#### PROVIDED MATERIAL
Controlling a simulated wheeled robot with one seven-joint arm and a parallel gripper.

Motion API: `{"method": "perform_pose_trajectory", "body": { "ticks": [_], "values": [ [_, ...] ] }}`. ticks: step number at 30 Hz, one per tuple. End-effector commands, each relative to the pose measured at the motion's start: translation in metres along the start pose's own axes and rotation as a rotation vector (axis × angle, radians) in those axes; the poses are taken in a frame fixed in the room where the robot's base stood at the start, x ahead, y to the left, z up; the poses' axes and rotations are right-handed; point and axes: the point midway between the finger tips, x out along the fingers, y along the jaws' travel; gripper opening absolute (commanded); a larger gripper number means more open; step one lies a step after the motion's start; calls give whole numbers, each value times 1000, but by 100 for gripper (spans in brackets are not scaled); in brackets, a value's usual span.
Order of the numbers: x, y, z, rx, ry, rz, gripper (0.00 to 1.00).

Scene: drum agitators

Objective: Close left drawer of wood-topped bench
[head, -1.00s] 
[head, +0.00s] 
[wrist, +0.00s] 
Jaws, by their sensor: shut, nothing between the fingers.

#### WHAT THE TASK ASKS
Return exactly, and only, the line containing "[head, -1.00s]" and every line after it through the end of the material.

#### FINISHED TASK
[head, -1.00s] 
[head, +0.00s] 
[wrist, +0.00s] 
Jaws, by their sensor: shut, nothing between the fingers.

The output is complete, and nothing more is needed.